## EXTRACTED INFORMATION
● ● ● ● ● ● ●
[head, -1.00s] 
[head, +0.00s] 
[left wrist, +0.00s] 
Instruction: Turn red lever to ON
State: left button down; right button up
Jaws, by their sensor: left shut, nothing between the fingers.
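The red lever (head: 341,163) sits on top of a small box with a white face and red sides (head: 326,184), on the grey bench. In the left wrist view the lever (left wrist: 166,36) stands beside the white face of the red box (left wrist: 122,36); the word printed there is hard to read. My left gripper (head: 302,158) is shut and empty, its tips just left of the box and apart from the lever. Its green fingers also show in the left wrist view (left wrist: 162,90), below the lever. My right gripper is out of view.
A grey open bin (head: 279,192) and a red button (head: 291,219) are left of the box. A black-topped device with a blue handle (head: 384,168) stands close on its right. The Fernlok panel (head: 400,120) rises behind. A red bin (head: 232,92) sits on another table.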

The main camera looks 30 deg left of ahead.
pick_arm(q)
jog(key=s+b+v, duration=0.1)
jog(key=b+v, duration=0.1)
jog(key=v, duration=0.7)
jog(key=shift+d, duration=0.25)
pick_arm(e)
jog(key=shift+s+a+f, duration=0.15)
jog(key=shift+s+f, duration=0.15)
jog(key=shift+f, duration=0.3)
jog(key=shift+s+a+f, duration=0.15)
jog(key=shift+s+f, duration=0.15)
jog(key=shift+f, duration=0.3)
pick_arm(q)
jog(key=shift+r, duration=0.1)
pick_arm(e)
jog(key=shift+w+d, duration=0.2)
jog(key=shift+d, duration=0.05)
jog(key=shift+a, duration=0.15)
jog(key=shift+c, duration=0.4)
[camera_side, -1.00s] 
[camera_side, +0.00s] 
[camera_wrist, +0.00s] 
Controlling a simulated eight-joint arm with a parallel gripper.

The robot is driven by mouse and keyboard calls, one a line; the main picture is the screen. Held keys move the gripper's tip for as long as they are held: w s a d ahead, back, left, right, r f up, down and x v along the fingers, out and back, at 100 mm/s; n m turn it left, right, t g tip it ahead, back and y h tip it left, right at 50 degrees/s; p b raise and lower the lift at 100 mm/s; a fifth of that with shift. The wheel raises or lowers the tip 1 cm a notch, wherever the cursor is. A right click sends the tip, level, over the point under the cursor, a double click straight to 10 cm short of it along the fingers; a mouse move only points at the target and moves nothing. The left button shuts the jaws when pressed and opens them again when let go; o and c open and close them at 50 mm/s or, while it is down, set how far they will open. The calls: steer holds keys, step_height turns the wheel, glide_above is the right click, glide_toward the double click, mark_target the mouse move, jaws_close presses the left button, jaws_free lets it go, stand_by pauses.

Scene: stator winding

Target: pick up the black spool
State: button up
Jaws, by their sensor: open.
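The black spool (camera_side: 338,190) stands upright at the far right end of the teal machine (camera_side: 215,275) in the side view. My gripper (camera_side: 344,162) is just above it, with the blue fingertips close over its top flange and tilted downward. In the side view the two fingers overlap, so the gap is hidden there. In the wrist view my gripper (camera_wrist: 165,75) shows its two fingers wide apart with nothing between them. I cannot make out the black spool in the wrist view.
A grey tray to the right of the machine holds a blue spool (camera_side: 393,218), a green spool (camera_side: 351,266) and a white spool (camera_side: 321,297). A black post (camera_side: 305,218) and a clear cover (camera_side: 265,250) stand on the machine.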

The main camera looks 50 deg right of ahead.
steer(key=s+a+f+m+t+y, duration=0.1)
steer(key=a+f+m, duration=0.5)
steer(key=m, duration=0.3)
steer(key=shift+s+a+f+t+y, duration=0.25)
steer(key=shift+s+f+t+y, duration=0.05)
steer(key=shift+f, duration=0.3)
● ● ● ● ● ● ●
## EXERCISE OBJECTIVE
Transcribe all entries exactly as they are given.

## SOLUTION FOR THIS TASK
[head, -1.00s] 
[head, +0.00s] 
[left wrist, +0.00s] 
Instruction: Turn red lever to ON
State: left button down; right button up
Jaws, by their sensor: left shut, nothing between the fingers.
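The red lever (head: 341,163) sits on top of a small box with a white face and red sides (head: 326,184), on the grey bench. In the left wrist view the lever (left wrist: 166,36) stands beside the white face of the red box (left wrist: 122,36); the word printed there is hard to read. My left gripper (head: 302,158) is shut and empty, its tips just left of the box and apart from the lever. Its green fingers also show in the left wrist view (left wrist: 162,90), below the lever. My right gripper is out of view.
A grey open bin (head: 279,192) and a red button (head: 291,219) are left of the box. A black-topped device with a blue handle (head: 384,168) stands close on its right. The Fernlok panel (head: 400,120) rises behind. A red bin (head: 232,92) sits on another table.

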The main camera looks 30 deg left of ahead.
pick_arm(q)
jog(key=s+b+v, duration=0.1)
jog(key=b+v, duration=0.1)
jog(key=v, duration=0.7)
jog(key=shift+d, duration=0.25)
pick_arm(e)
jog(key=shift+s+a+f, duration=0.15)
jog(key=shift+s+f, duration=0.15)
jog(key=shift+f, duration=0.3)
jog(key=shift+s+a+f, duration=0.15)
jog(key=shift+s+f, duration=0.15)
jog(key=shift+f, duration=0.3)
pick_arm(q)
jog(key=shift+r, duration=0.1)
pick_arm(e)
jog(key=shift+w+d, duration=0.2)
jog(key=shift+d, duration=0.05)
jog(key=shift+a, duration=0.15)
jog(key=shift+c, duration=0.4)
[camera_side, -1.00s] 
[camera_side, +0.00s] 
[camera_wrist, +0.00s] 
Controlling a simulated eight-joint arm with a parallel gripper.

The robot is driven by mouse and keyboard calls, one a line; the main picture is the screen. Held keys move the gripper's tip for as long as they are held: w s a d ahead, back, left, right, r f up, down and x v along the fingers, out and back, at 100 mm/s; n m turn it left, right, t g tip it ahead, back and y h tip it left, right at 50 degrees/s; p b raise and lower the lift at 100 mm/s; a fifth of that with shift. The wheel raises or lowers the tip 1 cm a notch, wherever the cursor is. A right click sends the tip, level, over the point under the cursor, a double click straight to 10 cm short of it along the fingers; a mouse move only points at the target and moves nothing. The left button shuts the jaws when pressed and opens them again when let go; o and c open and close them at 50 mm/s or, while it is down, set how far they will open. The calls: steer holds keys, step_height turns the wheel, glide_above is the right click, glide_toward the double click, mark_target the mouse move, jaws_close presses the left button, jaws_free lets it go, stand_by pauses.

Scene: stator winding

Target: pick up the black spool
State: button up
Jaws, by their sensor: open.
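The black spool (camera_side: 338,190) stands upright at the far right end of the teal machine (camera_side: 215,275) in the side view. My gripper (camera_side: 344,162) is just above it, with the blue fingertips close over its top flange and tilted downward. In the side view the two fingers overlap, so the gap is hidden there. In the wrist view my gripper (camera_wrist: 165,75) shows its two fingers wide apart with nothing between them. I cannot make out the black spool in the wrist view.
A grey tray to the right of the machine holds a blue spool (camera_side: 393,218), a green spool (camera_side: 351,266) and a white spool (camera_side: 321,297). A black post (camera_side: 305,218) and a clear cover (camera_side: 265,250) stand on the machine.

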The main camera looks 50 deg right of ahead.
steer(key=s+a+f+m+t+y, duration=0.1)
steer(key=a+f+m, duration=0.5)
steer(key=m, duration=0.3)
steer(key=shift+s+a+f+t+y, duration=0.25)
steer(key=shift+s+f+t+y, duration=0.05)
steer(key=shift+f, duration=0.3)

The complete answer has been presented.